◆ What to produce:
Check each line for the word "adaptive" and give how many have it. Say nothing else.

[start]

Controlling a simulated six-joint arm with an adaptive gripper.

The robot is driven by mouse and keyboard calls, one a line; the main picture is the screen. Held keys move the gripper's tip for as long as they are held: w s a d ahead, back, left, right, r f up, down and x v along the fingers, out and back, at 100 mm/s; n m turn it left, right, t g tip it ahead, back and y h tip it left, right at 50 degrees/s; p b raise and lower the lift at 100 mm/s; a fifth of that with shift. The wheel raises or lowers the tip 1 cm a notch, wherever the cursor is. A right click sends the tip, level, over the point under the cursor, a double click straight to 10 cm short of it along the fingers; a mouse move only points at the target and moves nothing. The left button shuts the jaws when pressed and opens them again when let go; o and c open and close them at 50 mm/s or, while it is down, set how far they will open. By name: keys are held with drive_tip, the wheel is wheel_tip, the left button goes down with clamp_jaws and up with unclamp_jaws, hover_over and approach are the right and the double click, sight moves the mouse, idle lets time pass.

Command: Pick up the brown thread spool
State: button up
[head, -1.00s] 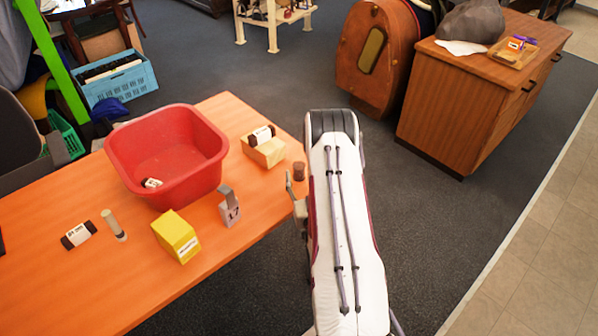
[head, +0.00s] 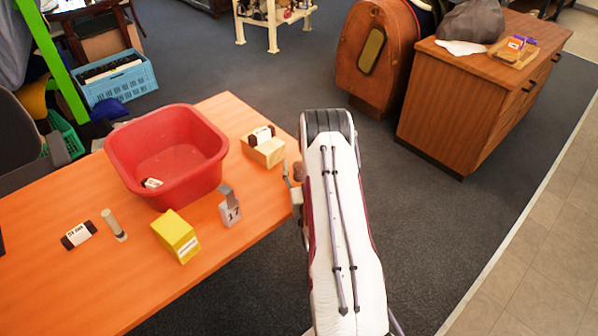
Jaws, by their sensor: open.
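The brown thread spool (head: 299,171) stands at the right end of the orange table, near its edge. My gripper (head: 292,180) is right at the spool, with one finger showing just left of it. The gripper is open. My arm's white and dark red forearm hides most of the gripper, and the other finger cannot be made out. Whether a finger touches the spool cannot be told.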

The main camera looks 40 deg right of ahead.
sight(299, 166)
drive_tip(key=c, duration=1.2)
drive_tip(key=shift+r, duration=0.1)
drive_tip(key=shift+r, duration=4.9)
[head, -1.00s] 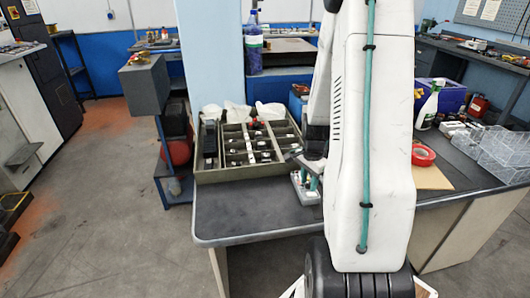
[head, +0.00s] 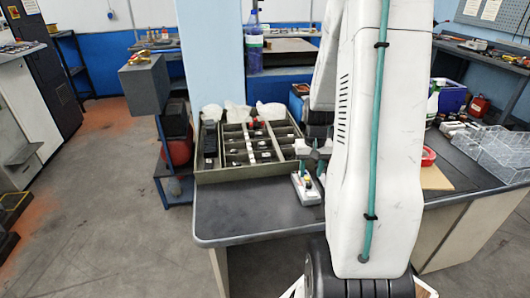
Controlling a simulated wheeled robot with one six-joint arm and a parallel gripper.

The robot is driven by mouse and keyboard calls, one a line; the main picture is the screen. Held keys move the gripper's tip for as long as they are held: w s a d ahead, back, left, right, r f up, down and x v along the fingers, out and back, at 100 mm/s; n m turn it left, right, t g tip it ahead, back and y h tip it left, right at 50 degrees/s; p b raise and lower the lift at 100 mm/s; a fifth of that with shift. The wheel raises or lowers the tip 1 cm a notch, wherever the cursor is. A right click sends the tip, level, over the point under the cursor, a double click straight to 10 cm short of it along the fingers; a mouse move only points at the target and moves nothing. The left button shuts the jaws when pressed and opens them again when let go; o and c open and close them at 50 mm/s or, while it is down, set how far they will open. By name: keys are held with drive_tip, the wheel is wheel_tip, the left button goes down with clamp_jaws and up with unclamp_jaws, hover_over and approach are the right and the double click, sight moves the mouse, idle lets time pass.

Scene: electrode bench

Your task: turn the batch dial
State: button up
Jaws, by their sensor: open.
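A small white unit (head: 305,191) with red, yellow and dark parts on top stands on the dark bench top, just right of the divided tray. It is too small to tell which part is the batch dial. My gripper (head: 311,168) is over this unit, pointing down, with its teal-grey fingers apart and nothing seen between them. I cannot tell whether a finger touches the unit. My white arm hides the bench to the right of it.
A grey-green divided tray (head: 240,174) with small parts stands left of the gripper, white bags behind it. Right of my arm are red tape (head: 428,156), a brown board (head: 436,178) and clear bins (head: 492,155). The bench's front left corner (head: 225,220) is clear.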

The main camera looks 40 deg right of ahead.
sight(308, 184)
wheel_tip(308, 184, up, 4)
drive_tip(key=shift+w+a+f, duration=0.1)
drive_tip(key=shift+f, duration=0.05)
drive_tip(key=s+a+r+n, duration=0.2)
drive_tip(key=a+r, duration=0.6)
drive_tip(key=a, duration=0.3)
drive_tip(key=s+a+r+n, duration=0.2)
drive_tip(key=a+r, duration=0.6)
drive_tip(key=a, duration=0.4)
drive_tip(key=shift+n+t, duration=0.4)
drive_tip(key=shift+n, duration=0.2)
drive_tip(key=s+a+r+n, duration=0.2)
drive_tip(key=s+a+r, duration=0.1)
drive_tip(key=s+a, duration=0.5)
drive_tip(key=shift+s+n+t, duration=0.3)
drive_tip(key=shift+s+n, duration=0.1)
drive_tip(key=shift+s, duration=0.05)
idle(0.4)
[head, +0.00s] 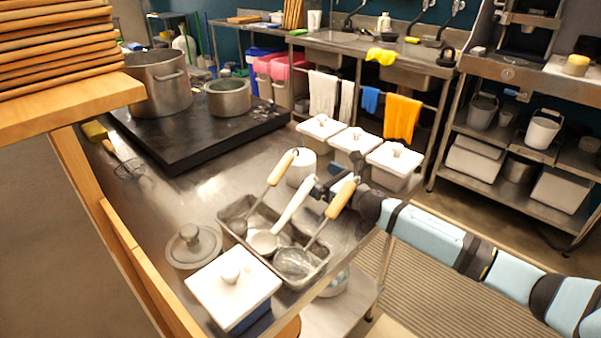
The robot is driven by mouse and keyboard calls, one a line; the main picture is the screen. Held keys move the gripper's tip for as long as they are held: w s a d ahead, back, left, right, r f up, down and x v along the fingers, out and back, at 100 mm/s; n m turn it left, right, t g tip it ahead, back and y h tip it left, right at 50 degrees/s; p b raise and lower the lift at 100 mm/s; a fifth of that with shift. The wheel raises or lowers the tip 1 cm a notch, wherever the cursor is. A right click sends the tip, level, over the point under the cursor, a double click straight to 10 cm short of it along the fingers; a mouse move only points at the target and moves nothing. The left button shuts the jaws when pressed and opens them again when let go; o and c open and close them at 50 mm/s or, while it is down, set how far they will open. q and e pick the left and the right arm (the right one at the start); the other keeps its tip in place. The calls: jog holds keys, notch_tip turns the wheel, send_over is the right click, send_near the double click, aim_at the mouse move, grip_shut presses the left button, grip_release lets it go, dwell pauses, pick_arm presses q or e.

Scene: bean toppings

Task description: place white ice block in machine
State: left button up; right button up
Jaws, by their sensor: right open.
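A white rounded block (301,167), which looks like the ice block, stands on the metal table behind the utensil tray. My right arm comes in from the right, and its gripper (322,186) is open just to the right of and in front of the block. Utensil handles partly overlap the gripper, so I cannot tell whether a finger touches the block. A machine with a metal frame (527,38) stands on the far right counter, cut off by the top edge; I cannot tell for sure that it is the task's machine. My left gripper is not in view.
A metal tray (237,208) with ladles and a strainer stands in front of the gripper. White lidded containers (322,128) stand behind the block. A black stove (190,143) with pots is at the left. A sink counter (340,40) runs along the back.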

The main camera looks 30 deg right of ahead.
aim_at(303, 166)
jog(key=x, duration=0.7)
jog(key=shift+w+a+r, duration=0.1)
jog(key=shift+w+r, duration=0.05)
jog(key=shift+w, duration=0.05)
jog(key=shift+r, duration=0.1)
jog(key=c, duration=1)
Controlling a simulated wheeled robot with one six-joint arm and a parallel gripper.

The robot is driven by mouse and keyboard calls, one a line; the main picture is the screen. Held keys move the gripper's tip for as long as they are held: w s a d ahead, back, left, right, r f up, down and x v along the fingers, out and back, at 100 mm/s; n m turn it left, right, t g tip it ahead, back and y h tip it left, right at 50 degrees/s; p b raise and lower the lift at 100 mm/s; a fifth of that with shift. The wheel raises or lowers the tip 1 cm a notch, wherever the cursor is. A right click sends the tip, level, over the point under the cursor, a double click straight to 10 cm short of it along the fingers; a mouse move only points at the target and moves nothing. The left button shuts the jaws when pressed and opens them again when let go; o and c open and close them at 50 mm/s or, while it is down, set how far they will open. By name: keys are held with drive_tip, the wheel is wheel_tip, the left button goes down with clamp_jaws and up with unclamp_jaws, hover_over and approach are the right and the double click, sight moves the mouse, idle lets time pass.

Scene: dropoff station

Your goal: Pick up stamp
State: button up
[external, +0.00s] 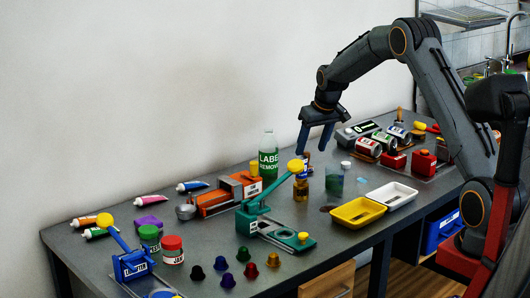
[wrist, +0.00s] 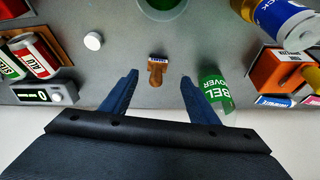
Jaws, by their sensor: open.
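The stamp (wrist: 157,68) is a small brown wooden piece with a white and blue label end, on the grey table in the wrist view. In the external view my gripper (external: 314,148) points down over the back of the table. The stamp is hard to make out there, near the fingertips.
The green-labelled remover bottle (wrist: 215,92) stands close to the right finger; it also shows in the external view (external: 268,157). A white cap (wrist: 93,41), cans (wrist: 35,55) and a digital scale (wrist: 48,95) lie left. A yellow tray (external: 357,212) is in front.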

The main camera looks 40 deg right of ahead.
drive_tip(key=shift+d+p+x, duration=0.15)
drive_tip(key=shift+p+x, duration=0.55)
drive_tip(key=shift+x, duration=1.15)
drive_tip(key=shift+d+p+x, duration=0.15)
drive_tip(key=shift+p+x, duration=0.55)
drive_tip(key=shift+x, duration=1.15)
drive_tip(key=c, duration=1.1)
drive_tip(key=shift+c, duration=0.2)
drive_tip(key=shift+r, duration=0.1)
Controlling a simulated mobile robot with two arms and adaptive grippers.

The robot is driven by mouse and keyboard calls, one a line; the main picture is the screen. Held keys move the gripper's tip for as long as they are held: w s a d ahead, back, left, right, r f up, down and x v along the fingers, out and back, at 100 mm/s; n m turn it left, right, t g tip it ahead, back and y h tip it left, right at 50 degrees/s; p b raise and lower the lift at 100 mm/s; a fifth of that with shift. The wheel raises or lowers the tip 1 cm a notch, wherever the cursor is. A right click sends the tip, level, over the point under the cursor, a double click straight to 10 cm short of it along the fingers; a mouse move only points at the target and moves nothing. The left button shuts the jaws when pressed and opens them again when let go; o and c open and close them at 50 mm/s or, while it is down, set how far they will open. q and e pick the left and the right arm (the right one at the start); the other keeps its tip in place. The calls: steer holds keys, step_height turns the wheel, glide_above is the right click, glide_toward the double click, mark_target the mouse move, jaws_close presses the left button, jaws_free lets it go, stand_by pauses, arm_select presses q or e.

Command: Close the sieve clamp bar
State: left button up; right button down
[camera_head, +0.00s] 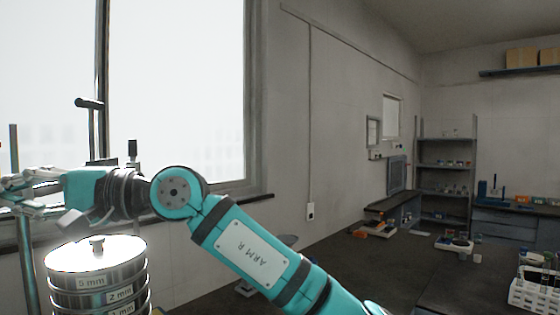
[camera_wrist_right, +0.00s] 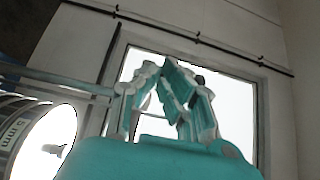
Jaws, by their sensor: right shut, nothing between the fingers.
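The sieve stack (camera_head: 95,280) stands at the lower left of the head view, with a bright lid and a small knob on top. Its labelled rings read 5 mm and 2 mm. The lid (camera_wrist_right: 48,140) also shows at the left of the wrist view. An upright post (camera_head: 24,262) stands left of the stack, and a dark T-shaped handle (camera_head: 90,103) rises behind it. I cannot tell which part is the clamp bar. My right gripper (camera_head: 14,186) is shut and empty, above and left of the lid, near the post. Its fingers (camera_wrist_right: 168,72) show in the wrist view. My left gripper is out of view.
A bright window (camera_head: 185,85) is behind the stack. A dark bench (camera_head: 400,255) runs right, with a white rack (camera_head: 535,290) of bottles at its right edge. Shelves (camera_head: 445,170) stand at the back. My right arm crosses the middle foreground.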

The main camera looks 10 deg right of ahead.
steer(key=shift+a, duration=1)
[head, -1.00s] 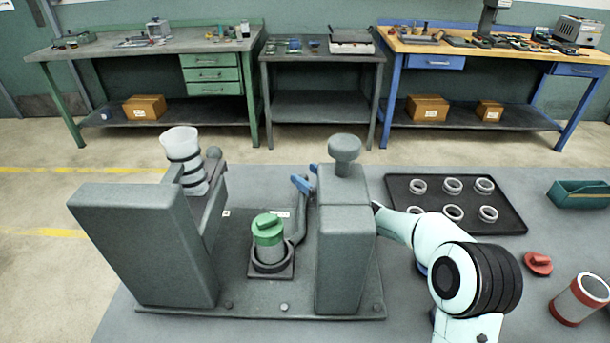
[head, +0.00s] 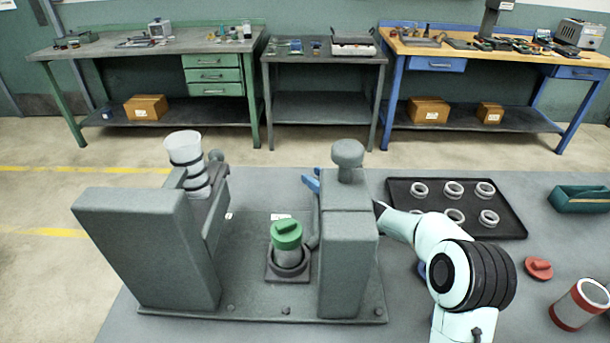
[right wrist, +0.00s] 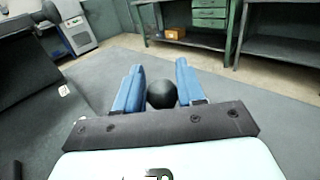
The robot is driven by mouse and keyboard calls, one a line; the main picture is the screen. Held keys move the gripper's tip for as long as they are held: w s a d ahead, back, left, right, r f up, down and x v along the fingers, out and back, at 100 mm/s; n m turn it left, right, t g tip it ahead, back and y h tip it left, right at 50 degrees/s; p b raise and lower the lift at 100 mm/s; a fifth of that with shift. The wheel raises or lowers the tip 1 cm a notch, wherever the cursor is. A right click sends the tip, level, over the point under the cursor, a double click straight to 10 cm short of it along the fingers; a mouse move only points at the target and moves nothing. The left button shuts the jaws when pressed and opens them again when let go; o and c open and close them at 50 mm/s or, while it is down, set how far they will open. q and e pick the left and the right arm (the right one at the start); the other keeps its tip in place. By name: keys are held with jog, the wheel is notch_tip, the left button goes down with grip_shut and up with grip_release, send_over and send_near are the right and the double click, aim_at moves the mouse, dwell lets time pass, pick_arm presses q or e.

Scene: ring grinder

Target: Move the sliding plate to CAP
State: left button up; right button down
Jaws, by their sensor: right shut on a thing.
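The grinder stands on the table, with a tall left block (head: 150,245) and a tall right column (head: 347,255) topped by a round knob (head: 347,153). Between them the small dark sliding plate (head: 272,272) sits close to the right column. It carries a grey cylinder with a green cap (head: 286,234), upright. My right gripper (head: 312,183) reaches behind the right column, which hides most of it. In the right wrist view, its blue fingers are shut on a dark ball knob (right wrist: 161,94). The knob's lever is mostly hidden. My left gripper is not in view.
A clear cup with dark bands (head: 186,160) stands on the left block's side. To the right are a black tray (head: 510,222) with several rings, a red cap (head: 538,268), a red-banded cylinder (head: 580,304) and a green bin (head: 580,203). Small white labels lie on the grinder base.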

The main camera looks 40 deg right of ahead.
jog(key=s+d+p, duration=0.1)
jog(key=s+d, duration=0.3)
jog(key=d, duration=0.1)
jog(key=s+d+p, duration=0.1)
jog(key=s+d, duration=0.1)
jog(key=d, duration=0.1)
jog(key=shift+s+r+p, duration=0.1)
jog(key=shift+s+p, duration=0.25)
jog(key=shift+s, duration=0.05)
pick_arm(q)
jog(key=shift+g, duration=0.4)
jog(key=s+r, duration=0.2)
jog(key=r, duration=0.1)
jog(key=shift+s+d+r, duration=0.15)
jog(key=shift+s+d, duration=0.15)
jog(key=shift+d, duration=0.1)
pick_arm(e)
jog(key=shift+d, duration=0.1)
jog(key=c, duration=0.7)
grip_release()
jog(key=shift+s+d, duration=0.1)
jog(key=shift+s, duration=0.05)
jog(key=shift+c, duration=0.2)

[end]

◆ Response to the exercise:
2